What follows isn’t a series of witty quips or high-tech gadgetry. It’s a tracking exercise. Jones plays Bonham with that signature weary gravity he perfected in The Fugitive (1993) and No Country for Old Men (2007), but here, he’s stripped of his badge and his irony. Tommy Lee Jones’s L.T. Bonham is basically a version of Sam Gerard who finally stopped caring about the law and started caring about the dirt. He’s a man who communicates through broken twigs and flattened grass.
The film captures a very specific post-9/11 anxiety. It deals with the "discarded warrior" trope, but it frames the government as a cold, bureaucratic machine that creates monsters and then asks the janitor to clean up the mess. In 2003, this felt grounded; today, it feels like a prophetic look at the mental health toll of the "Forever Wars."
Knives, Not Guns
If you’re looking for the stylized gun-fu of the John Wick era, you’re in the wrong forest. The action choreography here is centered around Sayoc Kali, a Filipino martial art focused on knife fighting. Friedkin avoids the "shaky-cam" chaos that would soon plague the Bourne sequels, opting instead for a clarity that makes every slice feel deeply uncomfortable.
The practical execution is where The Hunted really earns its keep. There is a sequence involving a chase through the Portland MAX light rail system that feels like a spiritual successor to the legendary car chase in Friedkin's own The French Connection (1971). It’s tactile and heavy. When these men hit a concrete floor, you feel the impact in your own joints. The cinematography by Caleb Deschanel (who lensed The Right Stuff) manages to make the lush greenery of the Northwest look oppressive and gray, a labyrinth of shadows where the "civilized" world is just a thin veneer over something much older and more violent.

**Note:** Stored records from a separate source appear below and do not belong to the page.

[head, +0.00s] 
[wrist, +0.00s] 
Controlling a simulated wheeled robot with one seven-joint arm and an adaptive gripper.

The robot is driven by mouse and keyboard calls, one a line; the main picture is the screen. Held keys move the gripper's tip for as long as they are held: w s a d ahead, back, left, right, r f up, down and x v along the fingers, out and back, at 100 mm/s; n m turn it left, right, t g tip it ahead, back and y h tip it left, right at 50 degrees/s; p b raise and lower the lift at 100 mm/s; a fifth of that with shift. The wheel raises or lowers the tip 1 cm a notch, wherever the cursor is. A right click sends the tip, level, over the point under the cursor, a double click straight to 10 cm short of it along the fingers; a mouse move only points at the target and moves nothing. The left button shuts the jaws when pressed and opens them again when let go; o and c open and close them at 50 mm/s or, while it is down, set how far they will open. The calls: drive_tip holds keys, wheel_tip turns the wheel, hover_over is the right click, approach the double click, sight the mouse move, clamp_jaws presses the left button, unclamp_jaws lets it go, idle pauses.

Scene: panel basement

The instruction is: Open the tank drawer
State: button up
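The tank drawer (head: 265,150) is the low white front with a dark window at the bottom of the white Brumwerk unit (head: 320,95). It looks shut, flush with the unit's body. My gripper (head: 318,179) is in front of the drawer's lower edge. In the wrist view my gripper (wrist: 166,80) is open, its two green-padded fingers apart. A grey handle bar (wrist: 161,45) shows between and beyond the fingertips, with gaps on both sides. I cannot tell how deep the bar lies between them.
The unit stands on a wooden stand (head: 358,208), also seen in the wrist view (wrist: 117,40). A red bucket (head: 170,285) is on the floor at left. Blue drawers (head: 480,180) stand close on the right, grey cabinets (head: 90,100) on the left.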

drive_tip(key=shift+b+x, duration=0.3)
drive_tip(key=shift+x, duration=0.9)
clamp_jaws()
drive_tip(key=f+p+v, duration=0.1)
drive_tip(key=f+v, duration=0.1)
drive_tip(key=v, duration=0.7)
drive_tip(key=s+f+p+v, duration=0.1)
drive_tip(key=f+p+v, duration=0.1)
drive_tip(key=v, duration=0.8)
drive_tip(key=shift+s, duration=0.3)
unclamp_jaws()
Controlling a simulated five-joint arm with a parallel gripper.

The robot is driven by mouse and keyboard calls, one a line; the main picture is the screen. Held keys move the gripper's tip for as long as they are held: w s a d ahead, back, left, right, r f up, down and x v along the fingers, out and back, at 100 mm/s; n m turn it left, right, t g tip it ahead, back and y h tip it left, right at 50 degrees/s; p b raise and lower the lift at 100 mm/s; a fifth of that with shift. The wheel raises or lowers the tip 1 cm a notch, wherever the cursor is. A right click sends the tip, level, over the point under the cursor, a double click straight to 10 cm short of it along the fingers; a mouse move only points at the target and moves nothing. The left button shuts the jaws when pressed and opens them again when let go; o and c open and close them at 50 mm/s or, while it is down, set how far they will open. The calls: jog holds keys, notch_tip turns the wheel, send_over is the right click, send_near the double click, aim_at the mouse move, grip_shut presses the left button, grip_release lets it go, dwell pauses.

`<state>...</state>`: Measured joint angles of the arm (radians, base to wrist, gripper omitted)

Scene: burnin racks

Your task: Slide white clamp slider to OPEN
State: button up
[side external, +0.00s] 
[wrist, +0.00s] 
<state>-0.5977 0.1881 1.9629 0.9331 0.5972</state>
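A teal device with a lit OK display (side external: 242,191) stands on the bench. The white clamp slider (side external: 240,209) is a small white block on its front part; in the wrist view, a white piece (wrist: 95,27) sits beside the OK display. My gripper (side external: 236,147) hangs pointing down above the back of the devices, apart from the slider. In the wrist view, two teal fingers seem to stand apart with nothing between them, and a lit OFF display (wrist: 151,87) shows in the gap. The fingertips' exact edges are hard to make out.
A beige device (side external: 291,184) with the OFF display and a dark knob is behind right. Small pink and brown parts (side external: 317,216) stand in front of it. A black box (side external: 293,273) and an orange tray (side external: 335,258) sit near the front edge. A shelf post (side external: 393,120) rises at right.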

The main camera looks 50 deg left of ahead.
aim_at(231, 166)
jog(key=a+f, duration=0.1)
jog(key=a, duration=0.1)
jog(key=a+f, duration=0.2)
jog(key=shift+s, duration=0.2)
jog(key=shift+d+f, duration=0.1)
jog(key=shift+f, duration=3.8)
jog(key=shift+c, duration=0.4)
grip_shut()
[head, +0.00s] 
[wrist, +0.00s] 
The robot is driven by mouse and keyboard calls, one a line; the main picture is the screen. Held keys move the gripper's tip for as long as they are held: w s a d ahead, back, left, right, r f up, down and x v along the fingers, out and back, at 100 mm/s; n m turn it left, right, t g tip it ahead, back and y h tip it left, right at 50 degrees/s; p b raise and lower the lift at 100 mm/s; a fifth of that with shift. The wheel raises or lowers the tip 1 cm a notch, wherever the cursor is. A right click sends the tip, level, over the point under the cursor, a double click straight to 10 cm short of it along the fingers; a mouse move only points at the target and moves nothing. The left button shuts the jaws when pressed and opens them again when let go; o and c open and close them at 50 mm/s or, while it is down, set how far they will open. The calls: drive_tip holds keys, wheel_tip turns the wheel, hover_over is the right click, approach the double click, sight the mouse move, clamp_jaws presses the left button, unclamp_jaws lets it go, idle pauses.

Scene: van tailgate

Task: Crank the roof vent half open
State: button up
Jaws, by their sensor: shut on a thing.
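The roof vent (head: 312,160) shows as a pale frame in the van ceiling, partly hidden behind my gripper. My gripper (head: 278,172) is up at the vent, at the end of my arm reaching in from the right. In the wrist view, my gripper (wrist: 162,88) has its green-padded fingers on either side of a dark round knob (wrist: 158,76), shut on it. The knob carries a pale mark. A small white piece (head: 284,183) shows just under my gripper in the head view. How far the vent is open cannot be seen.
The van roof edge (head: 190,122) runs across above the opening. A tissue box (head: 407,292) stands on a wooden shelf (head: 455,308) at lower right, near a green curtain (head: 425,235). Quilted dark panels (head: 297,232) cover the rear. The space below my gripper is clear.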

The film's centerpiece—a brutal knife fight by a waterfall—was filmed with a commitment to physical reality that we rarely see anymore. Del Toro and Jones reportedly did a significant amount of their own stunt work and training, and it shows. The fight isn't a dance; it’s a frantic, desperate struggle between two men who are both too tired to be doing this.
The Beauty of the "In-Between" Era
The Hunted sits in that fascinating "Modern Cinema" transition period. You can see the shift from 1990s practical effects to the early 2000s digital era, but Friedkin stays firmly planted in the mud. The film had a hefty $55 million budget, and while it flopped at the box office, every cent of that money is on the screen in the form of grueling location shoots and intricate practical set pieces. It’s the kind of mid-budget "adult thriller" that has almost entirely vanished from the theatrical landscape, replaced by streaming filler or $200 million spectacles.
Interestingly, the film’s DVD release became a minor cult favorite among survivalists and knife enthusiasts. The special features, which I remember devouring, detailed the involvement of real-life tracker Tom Brown Jr., who served as the technical advisor. Brown’s influence is all over the movie, from the way Hallam forges his own knife over an open fire to the "wolf crawl" movement patterns used during the hunt. It’s these tiny, authentic details that elevate The Hunted from a generic thriller to a fascinating procedural about the art of disappearing.
While the script by Art Monterastelli and David Griffiths is lean—bordering on skeletal—it works because it trusts its actors and its director to fill the silences. It doesn't over-explain Hallam's trauma; it just shows us the drawings in his notebook and the vacant stare in del Toro’s eyes.
Ultimately, The Hunted is a movie that knows exactly what it is: a 94-minute pursuit that never lets up. It isn't a masterpiece, and it doesn't try to reinvent the wheel, but it is a masterclass in tension and practical filmmaking from a director who refused to mellow out with age. It’s a grim, rainy, and thoroughly engaging piece of cinema that deserves a spot on your "underrated 2000s" watchlist. If you enjoy watching two world-class actors treat a game of hide-and-seek like a Shakespearean tragedy, this is the one for you.